15 October 2007
my beasts

I’m fighting with Salts and Silver still, trying to get the last prints for my show just right. Suddenly plagued by odd stains in the wash, I’ve tried Citric Acid, Distilled Water washes, Fixer changes, Paper changes, and so on and so on. I now figure the wash water has changed, since there was street work being done on the water mains last month. Perhaps the trace iron from rust is interacting with any left-over silver, or sulfides from fixing… maybe the PH of the water has changed enough to affect the wash. I don’t know, but it’s been making me crazy. I’ve moved to hand washes for ages (a lot more work) and a Secret Ingredient that helps the washes from beginning to end – Salt! Almost done now…
I did, however, escape the ongoing chemistry battles in the studio for a few hours the other day, and got myself stuck in the Early British Photography show at the Met. It’s a massive and beautiful show, with a lot more than the usual Talbots and Calvert Joneses I’ve seen (and loved) before…
Aside from the simple pleasure I got from looking at someone else’s Salt Prints for a change, I was amazed at how Modern the work looked. Granted, I’m someone who plays up the faults and mistakes of Early Photography, so I’ve always looked at these First Photographs from what I consider the yawning gap of 160 years or so. And yet so many of these photographs of the 1850’s presage so-called modernists of, say, 1950 and later.

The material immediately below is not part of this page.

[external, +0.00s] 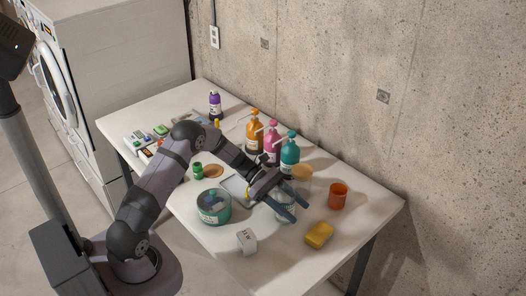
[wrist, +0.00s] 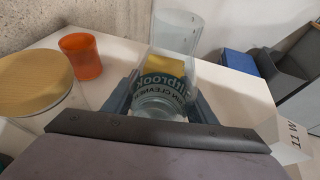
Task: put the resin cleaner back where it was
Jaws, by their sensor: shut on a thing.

John Muir Wood’s Boy by Open Door made me think of Ralph Eugene Meatyard, with its square format and carefully composed mystery (not to mention the three names!) I looked at Thomas Sutton’s Tower Struck by Lightning from 1854 and thought immediately of the Bechers installed in the Met’s new Contemporary Photography gallery nearby. And just look at the absolutely perfect composition of Calvert Richard Jones:

Of course, Composition (and Cameras!) had been around for centuries, but somehow one often gets the idea that the new medium of Photography grew slowly like a Child, where instead it was born Fully-Formed. Within the first few years, there were “modernists” of all kinds (along with Documentary & Commercial Photographers, Pornographers and Postmodernists...) In the 1850’s, it was all happening at once, and Impressed By Light tells the tale wonderfully.